Defending Event-Triggered Systems against Out-of-Envelope Environments
Marcus Völp, Mohammad Ibrahim Alkoudsi, Azin Bayrami Asl, Kristin Krüger, Julio Rodrigues Mendonca da Neto, Gerhard Fohler
TL;DR
Time-triggered designs are argued to be immune to out-of-envelope disruption, but the paper shows that event-triggered systems can be defended against such conditions. It introduces an importance-based feasibility model, inspired by mixed-criticality scheduling, to decide which events to internalize when the environment violates assumptions. A defense architecture using vectored interrupt controllers, per-line priorities, and masking is proposed to prevent interrupt storms while preserving processing of important alarms. The discussion highlights limitations, open questions, and avenues for hardware-assisted implementations and potential network-level extensions.
Abstract
The design of real-time systems is based on assumptions about environmental conditions in which they will operate. We call this their safe operational envelope. Violation of these assumptions, i.e., out-of-envelope environments, can jeopardize timeliness and safety of real-time systems, e.g., by overwhelming them with interrupt storms. A long-lasting debate has been going on over which design paradigm, the time- or event-triggered, is more robust against such behavior.
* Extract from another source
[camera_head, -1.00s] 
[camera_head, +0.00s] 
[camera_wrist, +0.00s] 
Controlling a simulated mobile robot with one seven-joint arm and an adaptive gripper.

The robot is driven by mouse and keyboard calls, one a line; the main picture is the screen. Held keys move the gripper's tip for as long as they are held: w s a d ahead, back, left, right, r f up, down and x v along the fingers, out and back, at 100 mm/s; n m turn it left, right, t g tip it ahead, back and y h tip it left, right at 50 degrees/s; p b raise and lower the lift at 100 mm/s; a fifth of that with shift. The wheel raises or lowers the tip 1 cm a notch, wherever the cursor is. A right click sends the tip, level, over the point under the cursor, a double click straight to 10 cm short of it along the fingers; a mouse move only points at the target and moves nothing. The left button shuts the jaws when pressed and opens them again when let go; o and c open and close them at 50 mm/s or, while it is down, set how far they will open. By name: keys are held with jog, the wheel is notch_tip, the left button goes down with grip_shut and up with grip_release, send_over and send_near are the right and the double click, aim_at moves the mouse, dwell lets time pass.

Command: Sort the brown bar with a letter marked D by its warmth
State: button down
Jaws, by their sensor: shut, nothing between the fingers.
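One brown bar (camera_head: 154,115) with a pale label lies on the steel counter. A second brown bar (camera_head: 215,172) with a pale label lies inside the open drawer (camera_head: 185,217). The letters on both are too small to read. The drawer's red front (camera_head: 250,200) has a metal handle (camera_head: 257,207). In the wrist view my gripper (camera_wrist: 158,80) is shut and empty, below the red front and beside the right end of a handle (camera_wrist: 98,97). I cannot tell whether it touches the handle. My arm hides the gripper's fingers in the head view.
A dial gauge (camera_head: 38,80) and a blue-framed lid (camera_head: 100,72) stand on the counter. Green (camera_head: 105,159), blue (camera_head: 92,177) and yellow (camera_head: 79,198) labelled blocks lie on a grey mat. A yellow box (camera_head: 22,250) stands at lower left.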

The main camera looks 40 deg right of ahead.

In this work, we investigate the claim that time-triggered systems are immune against out-of-envelope behavior and how event-triggered systems can be constructed to defend against being overwhelmed by interrupt showers. We introduce importance (independently of priority and criticality) as a means to express which tasks should still be scheduled in case environmental design assumptions cease to hold, draw parallels to mixed-criticality scheduling, and demonstrate how event-triggered systems can defend against out-of-envelope behavior.